To do: Scan the following material for the string "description" and copy each line in which it appears.

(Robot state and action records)
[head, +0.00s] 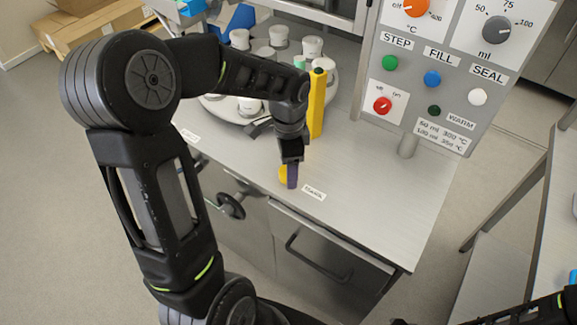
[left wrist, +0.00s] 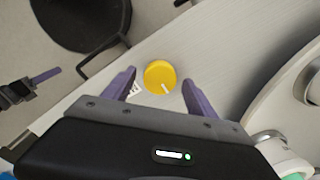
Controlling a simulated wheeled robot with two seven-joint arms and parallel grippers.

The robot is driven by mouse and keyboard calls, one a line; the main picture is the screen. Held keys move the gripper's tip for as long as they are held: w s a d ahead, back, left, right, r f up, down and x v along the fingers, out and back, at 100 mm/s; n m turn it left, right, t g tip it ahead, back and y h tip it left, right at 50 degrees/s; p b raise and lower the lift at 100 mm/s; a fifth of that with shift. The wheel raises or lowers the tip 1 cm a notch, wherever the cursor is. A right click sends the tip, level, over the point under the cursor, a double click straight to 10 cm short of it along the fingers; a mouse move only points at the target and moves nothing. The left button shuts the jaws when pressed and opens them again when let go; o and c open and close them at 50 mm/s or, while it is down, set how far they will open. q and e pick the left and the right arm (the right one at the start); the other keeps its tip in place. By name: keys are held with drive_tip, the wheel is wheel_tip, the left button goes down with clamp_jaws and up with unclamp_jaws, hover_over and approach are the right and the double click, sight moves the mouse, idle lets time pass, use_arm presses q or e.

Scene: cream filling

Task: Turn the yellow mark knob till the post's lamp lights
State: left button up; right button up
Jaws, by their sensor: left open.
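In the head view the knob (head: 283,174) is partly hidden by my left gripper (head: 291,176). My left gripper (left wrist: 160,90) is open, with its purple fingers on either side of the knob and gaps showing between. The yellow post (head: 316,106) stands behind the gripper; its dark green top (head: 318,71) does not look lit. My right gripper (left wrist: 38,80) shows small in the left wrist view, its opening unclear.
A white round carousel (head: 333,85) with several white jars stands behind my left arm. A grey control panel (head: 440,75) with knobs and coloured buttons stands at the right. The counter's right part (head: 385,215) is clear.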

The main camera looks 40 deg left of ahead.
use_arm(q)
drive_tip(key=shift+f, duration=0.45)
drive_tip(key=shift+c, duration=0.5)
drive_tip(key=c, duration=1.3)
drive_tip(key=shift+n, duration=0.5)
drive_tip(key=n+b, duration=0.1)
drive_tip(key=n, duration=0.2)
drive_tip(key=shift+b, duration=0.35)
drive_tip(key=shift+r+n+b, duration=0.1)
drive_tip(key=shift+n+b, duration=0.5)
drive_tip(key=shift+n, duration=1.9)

* * *

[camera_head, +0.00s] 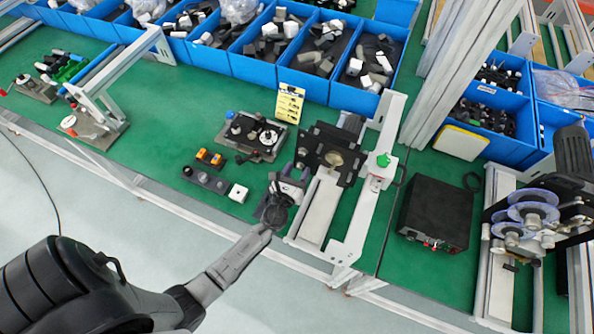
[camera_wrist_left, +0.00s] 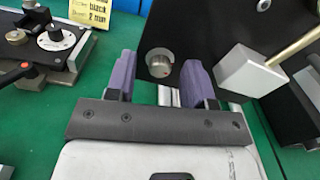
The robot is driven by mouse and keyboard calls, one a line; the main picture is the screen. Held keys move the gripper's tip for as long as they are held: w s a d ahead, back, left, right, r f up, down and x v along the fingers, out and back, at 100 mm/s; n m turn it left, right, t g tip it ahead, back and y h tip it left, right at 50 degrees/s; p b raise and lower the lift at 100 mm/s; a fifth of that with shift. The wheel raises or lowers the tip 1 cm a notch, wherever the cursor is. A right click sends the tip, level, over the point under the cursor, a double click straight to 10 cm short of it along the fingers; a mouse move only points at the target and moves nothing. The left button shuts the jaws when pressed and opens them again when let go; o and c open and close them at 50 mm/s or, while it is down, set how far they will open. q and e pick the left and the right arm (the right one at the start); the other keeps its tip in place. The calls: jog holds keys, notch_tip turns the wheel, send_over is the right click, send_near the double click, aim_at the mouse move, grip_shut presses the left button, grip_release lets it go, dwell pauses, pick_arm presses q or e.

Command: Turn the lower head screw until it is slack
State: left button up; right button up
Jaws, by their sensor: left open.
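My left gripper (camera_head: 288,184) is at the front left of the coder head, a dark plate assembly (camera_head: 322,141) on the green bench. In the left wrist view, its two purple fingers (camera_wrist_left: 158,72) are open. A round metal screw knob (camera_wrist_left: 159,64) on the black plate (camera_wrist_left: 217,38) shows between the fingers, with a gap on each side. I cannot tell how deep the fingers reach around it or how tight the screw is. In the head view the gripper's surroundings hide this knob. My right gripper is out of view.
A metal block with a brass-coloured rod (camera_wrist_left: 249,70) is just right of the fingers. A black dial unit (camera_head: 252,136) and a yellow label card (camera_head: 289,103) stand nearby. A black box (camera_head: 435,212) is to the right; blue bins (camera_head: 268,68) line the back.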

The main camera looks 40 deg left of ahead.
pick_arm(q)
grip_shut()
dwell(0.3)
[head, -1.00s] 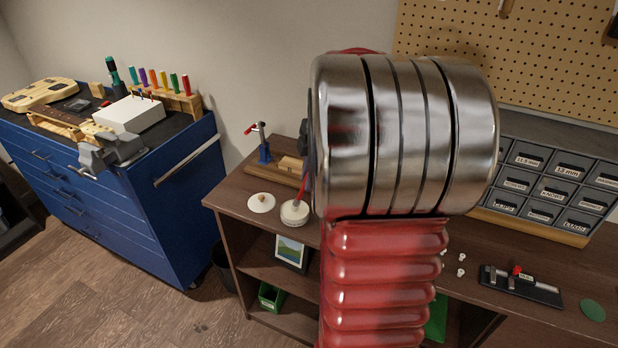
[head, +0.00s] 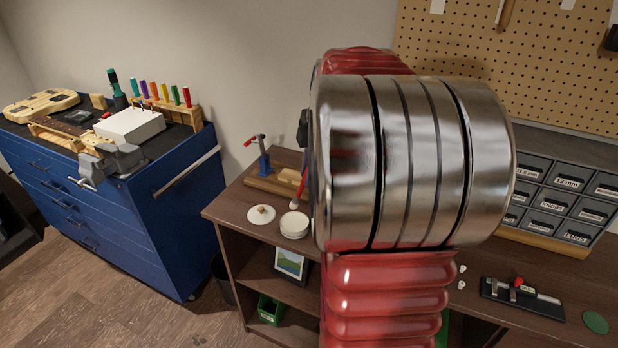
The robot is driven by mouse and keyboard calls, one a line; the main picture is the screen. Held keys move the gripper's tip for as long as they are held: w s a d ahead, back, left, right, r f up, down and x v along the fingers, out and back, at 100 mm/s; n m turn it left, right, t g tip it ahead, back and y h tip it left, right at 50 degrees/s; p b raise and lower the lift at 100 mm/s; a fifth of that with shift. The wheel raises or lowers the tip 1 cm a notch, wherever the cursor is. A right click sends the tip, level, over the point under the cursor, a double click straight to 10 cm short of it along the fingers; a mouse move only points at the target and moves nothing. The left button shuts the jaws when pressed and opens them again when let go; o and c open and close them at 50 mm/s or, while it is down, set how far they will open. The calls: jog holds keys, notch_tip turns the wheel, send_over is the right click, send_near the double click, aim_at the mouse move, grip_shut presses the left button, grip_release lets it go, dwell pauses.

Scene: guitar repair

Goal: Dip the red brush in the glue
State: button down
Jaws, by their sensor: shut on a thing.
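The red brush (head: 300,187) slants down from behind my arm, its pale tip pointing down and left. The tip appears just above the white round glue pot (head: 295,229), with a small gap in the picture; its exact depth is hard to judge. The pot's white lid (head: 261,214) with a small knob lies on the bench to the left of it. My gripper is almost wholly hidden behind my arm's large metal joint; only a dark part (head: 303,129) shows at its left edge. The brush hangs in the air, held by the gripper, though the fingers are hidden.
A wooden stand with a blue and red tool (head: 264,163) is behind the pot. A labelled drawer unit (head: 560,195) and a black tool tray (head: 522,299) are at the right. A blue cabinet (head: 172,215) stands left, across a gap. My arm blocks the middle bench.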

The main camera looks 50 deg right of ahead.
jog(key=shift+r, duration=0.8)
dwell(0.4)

* * *

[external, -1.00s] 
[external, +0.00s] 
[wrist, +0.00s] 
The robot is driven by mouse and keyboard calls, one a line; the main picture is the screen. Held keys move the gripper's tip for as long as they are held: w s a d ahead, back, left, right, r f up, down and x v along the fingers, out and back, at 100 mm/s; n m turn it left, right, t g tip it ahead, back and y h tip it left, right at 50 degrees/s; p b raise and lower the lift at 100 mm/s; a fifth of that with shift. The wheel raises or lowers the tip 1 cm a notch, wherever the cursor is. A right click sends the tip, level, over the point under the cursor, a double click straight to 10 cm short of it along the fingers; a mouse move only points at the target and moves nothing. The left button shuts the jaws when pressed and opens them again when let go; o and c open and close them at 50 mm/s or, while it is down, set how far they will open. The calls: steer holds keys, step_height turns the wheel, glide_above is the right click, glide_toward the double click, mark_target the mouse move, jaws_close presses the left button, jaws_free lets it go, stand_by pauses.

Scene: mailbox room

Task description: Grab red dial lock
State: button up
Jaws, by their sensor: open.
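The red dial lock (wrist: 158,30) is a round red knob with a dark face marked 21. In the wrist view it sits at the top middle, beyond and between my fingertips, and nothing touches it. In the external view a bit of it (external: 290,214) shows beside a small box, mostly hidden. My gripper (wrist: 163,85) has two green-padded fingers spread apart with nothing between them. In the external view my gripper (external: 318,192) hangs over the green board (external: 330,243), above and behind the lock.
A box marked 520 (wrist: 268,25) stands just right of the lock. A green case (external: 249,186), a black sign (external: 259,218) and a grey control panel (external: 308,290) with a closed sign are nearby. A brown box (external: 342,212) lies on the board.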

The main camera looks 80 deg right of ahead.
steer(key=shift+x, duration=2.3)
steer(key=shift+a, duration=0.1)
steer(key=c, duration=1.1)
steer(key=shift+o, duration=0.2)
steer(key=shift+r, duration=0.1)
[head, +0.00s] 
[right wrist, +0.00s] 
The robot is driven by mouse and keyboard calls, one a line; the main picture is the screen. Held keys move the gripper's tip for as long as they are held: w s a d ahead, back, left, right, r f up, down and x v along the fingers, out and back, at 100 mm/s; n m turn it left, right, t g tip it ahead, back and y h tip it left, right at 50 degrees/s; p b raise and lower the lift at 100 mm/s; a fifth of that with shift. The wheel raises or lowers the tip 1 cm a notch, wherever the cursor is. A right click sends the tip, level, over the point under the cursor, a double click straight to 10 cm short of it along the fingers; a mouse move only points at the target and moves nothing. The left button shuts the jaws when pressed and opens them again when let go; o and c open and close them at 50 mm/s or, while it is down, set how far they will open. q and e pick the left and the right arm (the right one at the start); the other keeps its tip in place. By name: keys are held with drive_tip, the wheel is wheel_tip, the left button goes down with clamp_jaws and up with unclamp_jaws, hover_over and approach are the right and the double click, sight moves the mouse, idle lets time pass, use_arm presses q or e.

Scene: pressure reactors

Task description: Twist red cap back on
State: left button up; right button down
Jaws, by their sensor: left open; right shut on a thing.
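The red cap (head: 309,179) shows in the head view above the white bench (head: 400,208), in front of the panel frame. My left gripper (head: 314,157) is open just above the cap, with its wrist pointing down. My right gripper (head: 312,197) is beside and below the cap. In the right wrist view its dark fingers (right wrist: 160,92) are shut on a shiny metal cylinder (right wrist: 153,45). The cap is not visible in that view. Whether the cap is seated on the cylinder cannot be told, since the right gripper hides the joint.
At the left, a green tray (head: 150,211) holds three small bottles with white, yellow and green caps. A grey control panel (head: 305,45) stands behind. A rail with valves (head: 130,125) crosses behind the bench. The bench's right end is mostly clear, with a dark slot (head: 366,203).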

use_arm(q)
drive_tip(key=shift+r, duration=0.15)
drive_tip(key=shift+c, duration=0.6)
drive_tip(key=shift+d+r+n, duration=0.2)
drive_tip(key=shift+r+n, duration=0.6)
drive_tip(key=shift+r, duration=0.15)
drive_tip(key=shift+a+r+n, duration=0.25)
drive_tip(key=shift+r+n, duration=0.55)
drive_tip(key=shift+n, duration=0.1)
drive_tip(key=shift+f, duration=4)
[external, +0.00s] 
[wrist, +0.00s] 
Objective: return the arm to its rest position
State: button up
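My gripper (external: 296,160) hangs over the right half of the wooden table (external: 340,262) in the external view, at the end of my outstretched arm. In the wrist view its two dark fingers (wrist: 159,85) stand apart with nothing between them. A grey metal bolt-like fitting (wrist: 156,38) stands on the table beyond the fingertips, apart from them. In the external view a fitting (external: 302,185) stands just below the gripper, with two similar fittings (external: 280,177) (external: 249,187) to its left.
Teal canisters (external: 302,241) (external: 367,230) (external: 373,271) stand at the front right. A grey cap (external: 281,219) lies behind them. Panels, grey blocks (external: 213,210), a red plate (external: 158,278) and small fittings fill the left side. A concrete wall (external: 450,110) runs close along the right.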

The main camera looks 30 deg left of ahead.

The result:
Task description: Grab red dial lock
Task description: Twist red cap back on

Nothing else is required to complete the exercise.